◆ Stated problem
Transcribe precisely those lines of the listing that fall between the line containing "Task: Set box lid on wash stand" and the last line, inclusive of both.

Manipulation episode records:

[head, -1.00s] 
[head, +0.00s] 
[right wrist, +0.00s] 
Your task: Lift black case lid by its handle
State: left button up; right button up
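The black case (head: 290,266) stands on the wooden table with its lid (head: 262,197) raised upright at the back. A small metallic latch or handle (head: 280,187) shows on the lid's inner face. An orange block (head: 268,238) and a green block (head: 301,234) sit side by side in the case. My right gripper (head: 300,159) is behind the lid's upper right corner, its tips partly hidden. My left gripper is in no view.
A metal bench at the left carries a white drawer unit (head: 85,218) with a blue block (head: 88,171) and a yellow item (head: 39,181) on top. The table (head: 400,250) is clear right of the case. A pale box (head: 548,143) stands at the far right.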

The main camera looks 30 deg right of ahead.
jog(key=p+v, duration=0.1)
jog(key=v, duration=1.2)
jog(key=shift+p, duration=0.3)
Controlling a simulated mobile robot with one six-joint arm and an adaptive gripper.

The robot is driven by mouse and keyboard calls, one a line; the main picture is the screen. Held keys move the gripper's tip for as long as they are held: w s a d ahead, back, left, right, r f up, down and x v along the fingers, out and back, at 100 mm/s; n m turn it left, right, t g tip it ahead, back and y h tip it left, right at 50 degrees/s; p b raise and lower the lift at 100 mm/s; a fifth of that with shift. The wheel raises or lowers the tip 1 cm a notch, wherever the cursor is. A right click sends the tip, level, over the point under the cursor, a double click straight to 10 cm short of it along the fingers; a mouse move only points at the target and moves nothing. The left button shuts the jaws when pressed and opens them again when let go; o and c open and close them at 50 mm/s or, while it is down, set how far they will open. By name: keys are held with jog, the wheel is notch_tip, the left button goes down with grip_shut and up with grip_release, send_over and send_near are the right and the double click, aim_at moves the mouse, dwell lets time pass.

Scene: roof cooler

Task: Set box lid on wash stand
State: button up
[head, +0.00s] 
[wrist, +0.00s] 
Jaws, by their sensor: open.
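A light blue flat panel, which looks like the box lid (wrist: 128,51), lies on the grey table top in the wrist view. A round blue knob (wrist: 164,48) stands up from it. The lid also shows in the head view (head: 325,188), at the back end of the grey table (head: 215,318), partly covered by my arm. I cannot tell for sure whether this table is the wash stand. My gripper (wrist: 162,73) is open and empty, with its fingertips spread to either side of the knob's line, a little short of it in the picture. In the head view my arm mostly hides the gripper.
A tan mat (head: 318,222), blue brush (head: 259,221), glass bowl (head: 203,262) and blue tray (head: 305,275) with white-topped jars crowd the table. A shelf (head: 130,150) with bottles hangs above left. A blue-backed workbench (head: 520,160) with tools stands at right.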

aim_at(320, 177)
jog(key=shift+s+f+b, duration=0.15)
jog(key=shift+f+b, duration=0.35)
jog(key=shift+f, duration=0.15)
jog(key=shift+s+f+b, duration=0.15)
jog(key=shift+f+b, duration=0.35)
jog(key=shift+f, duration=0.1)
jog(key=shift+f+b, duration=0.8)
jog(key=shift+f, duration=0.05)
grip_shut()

◆ Solution to this problem
Task: Set box lid on wash stand
State: button up
[head, +0.00s] 
[wrist, +0.00s] 
Jaws, by their sensor: open.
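A light blue flat panel, which looks like the box lid (wrist: 128,51), lies on the grey table top in the wrist view. A round blue knob (wrist: 164,48) stands up from it. The lid also shows in the head view (head: 325,188), at the back end of the grey table (head: 215,318), partly covered by my arm. I cannot tell for sure whether this table is the wash stand. My gripper (wrist: 162,73) is open and empty, with its fingertips spread to either side of the knob's line, a little short of it in the picture. In the head view my arm mostly hides the gripper.
A tan mat (head: 318,222), blue brush (head: 259,221), glass bowl (head: 203,262) and blue tray (head: 305,275) with white-topped jars crowd the table. A shelf (head: 130,150) with bottles hangs above left. A blue-backed workbench (head: 520,160) with tools stands at right.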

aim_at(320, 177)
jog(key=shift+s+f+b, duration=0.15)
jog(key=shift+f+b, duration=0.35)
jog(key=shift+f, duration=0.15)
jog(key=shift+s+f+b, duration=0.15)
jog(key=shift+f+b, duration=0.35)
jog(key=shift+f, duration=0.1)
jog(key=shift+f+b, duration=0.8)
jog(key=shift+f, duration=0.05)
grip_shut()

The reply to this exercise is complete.